Ta2O5 coatings modified with CdS, ZnO, and Dy2O3 particles prepared by plasma electrolytic oxidation of tantalum for the photocatalytic degradation of methyl orange

Ta₂O₅/CdS, Ta₂O₅/ZnO and Ta₂O₅/Dy₂O₃ coatings for application in photocatalytic degradation of methyl orange were prepared by plasma electrolytic oxidation of tantalum in an alkaline electrolyte with different concentrations of CdS, ZnO, and Dy₂O₃ particles up to 2.0 g/L. The coatings were characterized by SEM/EDS, XRD, Raman spectroscopy, DRS and photoluminescence spectroscopy.

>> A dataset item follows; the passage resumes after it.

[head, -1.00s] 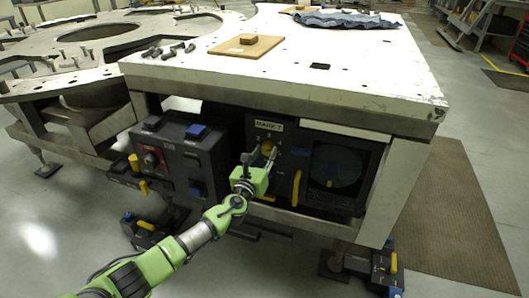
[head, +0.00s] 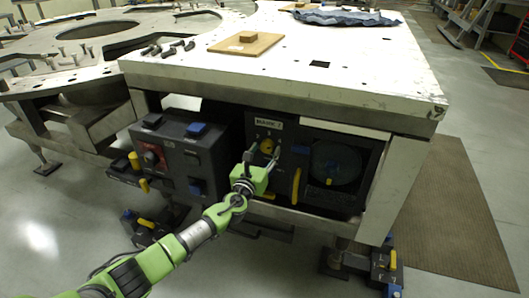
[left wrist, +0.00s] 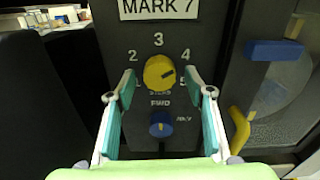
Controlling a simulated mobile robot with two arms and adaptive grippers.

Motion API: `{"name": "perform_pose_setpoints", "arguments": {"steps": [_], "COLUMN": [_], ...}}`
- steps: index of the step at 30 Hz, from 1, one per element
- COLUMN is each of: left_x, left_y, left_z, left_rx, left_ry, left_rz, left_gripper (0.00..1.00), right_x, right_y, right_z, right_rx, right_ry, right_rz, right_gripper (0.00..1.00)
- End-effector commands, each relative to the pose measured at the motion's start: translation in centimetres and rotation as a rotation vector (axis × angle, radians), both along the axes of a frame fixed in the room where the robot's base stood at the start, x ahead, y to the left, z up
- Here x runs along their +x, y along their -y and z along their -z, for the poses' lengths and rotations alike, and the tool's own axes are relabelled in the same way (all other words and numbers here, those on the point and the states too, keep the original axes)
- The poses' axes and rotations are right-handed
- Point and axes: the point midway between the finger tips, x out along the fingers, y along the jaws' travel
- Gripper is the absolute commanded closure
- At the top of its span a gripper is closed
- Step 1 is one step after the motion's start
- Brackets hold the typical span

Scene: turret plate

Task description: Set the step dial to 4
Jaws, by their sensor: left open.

The morphology, thickness, phase structure and absorption properties of all coatings are almost identical and independent of the content of CdS, ZnO, and Dy₂O₃ embedded in Ta₂O₅ coatings. The orthorhombic and monoclinic phases of Ta₂O₅ are the main constituents of the coatings. Due to the low content of embedded CdS, ZnO, and Dy₂O₃ in Ta₂O₅ coatings, they exhibit high absorption in the middle ultraviolet region, which is characteristic of Ta₂O₅. The photocatalytic activity (PA) of Ta₂O₅/CdS, Ta₂O₅/ZnO and Ta₂O₅/Dy₂O₃ is higher than that of pure Ta₂O₅ and depends on the amount of CdS, ZnO, and Dy₂O₃ in the electrolyte, respectively. The highest PA was observed for coatings formed in an electrolyte containing 0.5 g/L of CdS, ZnO, and Dy₂O₃. The improved PA of Ta₂O₅/CdS, Ta₂O₅/ZnO and Ta₂O₅/Dy₂O₃ compared to Ta₂O₅ is related to the reduction of photogenerated electron/hole recombination. The mechanism of the photogenerated electron/hole transfer process is presented and discussed.